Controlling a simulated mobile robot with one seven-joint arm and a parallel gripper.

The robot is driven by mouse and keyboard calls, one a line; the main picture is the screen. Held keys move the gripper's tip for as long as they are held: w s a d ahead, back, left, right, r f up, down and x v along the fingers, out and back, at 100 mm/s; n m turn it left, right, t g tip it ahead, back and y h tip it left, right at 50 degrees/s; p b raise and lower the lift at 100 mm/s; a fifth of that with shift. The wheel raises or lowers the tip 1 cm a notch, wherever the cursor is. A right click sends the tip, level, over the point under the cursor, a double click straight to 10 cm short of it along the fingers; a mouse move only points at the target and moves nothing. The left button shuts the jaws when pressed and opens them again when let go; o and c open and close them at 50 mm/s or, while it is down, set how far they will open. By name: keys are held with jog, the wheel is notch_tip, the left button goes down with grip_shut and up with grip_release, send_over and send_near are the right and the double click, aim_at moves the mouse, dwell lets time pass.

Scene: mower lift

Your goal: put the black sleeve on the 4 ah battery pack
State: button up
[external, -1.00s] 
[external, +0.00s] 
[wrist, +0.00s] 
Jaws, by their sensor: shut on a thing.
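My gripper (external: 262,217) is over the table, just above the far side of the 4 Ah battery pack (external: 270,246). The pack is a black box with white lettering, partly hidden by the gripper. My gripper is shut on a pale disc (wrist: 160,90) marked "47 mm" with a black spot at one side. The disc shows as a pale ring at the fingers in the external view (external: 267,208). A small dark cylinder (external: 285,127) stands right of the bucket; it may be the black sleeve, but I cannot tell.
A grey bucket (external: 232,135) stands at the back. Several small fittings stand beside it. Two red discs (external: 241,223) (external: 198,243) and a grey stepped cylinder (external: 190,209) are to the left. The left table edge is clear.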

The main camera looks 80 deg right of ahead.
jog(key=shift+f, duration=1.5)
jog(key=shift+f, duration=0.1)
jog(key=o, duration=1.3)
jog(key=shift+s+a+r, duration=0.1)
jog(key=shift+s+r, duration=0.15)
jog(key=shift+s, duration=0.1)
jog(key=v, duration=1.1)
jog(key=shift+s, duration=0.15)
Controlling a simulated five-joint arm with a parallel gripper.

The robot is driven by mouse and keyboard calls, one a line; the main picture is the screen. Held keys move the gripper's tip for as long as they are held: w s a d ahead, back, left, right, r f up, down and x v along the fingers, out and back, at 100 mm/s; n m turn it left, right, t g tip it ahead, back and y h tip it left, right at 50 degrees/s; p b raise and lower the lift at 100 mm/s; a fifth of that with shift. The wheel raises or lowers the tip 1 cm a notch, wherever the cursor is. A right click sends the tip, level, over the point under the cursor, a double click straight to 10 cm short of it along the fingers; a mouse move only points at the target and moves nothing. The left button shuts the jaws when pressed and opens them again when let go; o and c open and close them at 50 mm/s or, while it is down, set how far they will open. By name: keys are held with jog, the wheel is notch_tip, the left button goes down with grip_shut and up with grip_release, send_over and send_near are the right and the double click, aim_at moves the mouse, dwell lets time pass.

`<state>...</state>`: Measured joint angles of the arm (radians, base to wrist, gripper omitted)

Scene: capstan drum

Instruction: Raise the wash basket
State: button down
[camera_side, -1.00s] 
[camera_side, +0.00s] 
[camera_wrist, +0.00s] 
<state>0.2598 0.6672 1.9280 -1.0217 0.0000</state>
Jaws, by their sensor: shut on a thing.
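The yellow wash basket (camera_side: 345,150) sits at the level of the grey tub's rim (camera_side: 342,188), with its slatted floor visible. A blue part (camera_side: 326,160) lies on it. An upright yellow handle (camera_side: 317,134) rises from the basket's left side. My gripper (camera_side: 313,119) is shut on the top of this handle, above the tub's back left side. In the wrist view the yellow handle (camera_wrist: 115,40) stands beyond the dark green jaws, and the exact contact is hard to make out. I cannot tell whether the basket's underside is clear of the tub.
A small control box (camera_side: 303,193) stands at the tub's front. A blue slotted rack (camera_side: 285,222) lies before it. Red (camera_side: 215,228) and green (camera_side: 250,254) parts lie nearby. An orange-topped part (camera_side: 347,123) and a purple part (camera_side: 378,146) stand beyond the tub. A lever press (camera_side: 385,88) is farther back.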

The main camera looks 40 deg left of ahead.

**Work instructions**
Search the records for the word "joint". Copy every line that has it.

**Answer for the task**
Controlling a simulated mobile robot with one seven-joint arm and a parallel gripper.
Controlling a simulated five-joint arm with a parallel gripper.
`<state>...</state>`: Measured joint angles of the arm (radians, base to wrist, gripper omitted)

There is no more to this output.